▶ _PROBLEM DESCRIPTION_: Can you give all the records again without altering a single character?

A block of data:
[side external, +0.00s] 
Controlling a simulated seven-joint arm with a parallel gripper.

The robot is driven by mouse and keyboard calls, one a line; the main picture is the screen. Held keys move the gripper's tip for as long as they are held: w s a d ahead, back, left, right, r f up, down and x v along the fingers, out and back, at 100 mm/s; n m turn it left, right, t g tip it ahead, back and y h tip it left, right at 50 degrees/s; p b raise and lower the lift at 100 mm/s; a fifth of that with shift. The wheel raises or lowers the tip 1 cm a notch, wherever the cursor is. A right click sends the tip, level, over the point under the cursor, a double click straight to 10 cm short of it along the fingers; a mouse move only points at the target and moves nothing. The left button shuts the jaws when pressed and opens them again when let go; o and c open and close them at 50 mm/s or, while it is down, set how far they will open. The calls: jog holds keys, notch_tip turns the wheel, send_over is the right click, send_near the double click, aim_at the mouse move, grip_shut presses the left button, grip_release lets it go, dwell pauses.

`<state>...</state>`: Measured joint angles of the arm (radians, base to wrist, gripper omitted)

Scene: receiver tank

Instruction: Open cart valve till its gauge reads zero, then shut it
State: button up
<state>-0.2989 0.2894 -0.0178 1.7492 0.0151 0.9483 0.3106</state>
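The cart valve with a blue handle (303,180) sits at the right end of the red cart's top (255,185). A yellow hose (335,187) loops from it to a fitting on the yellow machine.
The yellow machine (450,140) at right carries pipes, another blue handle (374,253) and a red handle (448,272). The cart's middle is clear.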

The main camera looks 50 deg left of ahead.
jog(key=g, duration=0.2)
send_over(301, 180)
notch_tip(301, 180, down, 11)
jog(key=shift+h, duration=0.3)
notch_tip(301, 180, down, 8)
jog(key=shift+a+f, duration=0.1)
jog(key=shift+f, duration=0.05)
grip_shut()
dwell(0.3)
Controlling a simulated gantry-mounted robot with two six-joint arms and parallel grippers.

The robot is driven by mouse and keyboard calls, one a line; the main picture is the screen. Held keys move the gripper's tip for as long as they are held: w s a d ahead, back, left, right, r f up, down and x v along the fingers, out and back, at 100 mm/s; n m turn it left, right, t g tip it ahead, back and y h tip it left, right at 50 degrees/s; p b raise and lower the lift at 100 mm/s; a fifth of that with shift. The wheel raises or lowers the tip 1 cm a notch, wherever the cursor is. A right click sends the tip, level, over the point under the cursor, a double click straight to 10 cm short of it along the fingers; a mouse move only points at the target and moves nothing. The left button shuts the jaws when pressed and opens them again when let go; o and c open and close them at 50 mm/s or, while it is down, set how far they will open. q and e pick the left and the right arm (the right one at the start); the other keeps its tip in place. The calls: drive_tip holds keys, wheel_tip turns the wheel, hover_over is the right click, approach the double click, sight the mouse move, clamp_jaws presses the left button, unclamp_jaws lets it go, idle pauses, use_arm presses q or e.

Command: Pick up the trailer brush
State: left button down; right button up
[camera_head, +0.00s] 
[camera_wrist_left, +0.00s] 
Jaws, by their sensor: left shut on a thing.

▶ _ANSWER BELOW_:
[side external, +0.00s] 
Controlling a simulated seven-joint arm with a parallel gripper.

The robot is driven by mouse and keyboard calls, one a line; the main picture is the screen. Held keys move the gripper's tip for as long as they are held: w s a d ahead, back, left, right, r f up, down and x v along the fingers, out and back, at 100 mm/s; n m turn it left, right, t g tip it ahead, back and y h tip it left, right at 50 degrees/s; p b raise and lower the lift at 100 mm/s; a fifth of that with shift. The wheel raises or lowers the tip 1 cm a notch, wherever the cursor is. A right click sends the tip, level, over the point under the cursor, a double click straight to 10 cm short of it along the fingers; a mouse move only points at the target and moves nothing. The left button shuts the jaws when pressed and opens them again when let go; o and c open and close them at 50 mm/s or, while it is down, set how far they will open. The calls: jog holds keys, notch_tip turns the wheel, send_over is the right click, send_near the double click, aim_at the mouse move, grip_shut presses the left button, grip_release lets it go, dwell pauses.

`<state>...</state>`: Measured joint angles of the arm (radians, base to wrist, gripper omitted)

Scene: receiver tank

Instruction: Open cart valve till its gauge reads zero, then shut it
State: button up
<state>-0.2989 0.2894 -0.0178 1.7492 0.0151 0.9483 0.3106</state>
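The cart valve with a blue handle (303,180) sits at the right end of the red cart's top (255,185). A yellow hose (335,187) loops from it to a fitting on the yellow machine.
The yellow machine (450,140) at right carries pipes, another blue handle (374,253) and a red handle (448,272). The cart's middle is clear.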

The main camera looks 50 deg left of ahead.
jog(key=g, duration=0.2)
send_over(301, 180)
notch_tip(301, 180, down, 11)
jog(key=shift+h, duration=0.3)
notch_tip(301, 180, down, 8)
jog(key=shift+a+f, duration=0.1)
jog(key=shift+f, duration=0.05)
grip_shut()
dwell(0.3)
Controlling a simulated gantry-mounted robot with two six-joint arms and parallel grippers.

The robot is driven by mouse and keyboard calls, one a line; the main picture is the screen. Held keys move the gripper's tip for as long as they are held: w s a d ahead, back, left, right, r f up, down and x v along the fingers, out and back, at 100 mm/s; n m turn it left, right, t g tip it ahead, back and y h tip it left, right at 50 degrees/s; p b raise and lower the lift at 100 mm/s; a fifth of that with shift. The wheel raises or lowers the tip 1 cm a notch, wherever the cursor is. A right click sends the tip, level, over the point under the cursor, a double click straight to 10 cm short of it along the fingers; a mouse move only points at the target and moves nothing. The left button shuts the jaws when pressed and opens them again when let go; o and c open and close them at 50 mm/s or, while it is down, set how far they will open. q and e pick the left and the right arm (the right one at the start); the other keeps its tip in place. The calls: drive_tip holds keys, wheel_tip turns the wheel, hover_over is the right click, approach the double click, sight the mouse move, clamp_jaws presses the left button, unclamp_jaws lets it go, idle pauses, use_arm presses q or e.

Command: Pick up the trailer brush
State: left button down; right button up
[camera_head, +0.00s] 
[camera_wrist_left, +0.00s] 
Jaws, by their sensor: left shut on a thing.

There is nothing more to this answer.